══ Supplied data ══
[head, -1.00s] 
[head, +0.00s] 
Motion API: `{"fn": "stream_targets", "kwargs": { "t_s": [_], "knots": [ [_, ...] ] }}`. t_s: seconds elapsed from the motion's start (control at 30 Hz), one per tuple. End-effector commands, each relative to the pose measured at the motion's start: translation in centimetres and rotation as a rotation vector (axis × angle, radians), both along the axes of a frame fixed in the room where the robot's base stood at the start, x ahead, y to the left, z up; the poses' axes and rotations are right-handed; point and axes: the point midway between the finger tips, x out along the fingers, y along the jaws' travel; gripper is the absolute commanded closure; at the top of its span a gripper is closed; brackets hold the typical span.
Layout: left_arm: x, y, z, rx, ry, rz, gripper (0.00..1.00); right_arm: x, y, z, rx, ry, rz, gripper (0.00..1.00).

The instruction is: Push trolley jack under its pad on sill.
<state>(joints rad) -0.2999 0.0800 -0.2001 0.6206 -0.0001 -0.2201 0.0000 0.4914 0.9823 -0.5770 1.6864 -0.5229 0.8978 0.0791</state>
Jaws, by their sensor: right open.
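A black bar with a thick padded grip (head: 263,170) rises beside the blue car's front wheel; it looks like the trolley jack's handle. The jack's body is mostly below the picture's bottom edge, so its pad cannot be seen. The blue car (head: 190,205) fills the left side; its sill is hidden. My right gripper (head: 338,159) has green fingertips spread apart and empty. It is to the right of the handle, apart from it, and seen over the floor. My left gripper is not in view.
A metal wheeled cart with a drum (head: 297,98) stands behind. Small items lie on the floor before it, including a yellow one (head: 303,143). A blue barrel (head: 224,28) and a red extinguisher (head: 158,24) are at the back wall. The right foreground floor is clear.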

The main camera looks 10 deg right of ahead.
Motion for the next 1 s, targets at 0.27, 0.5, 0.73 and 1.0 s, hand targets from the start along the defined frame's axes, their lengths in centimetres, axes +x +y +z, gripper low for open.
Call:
═══
Given instruction: Pick out each line above that includes "centimetres" and show it.

Answer to this task:
Motion API: `{"fn": "stream_targets", "kwargs": { "t_s": [_], "knots": [ [_, ...] ] }}`. t_s: seconds elapsed from the motion's start (control at 30 Hz), one per tuple. End-effector commands, each relative to the pose measured at the motion's start: translation in centimetres and rotation as a rotation vector (axis × angle, radians), both along the axes of a frame fixed in the room where the robot's base stood at the start, x ahead, y to the left, z up; the poses' axes and rotations are right-handed; point and axes: the point midway between the finger tips, x out along the fingers, y along the jaws' travel; gripper is the absolute commanded closure; at the top of its span a gripper is closed; brackets hold the typical span.
Motion for the next 1 s, targets at 0.27, 0.5, 0.73 and 1.0 s, hand targets from the start along the defined frame's axes, their lengths in centimetres, axes +x +y +z, gripper low for open.

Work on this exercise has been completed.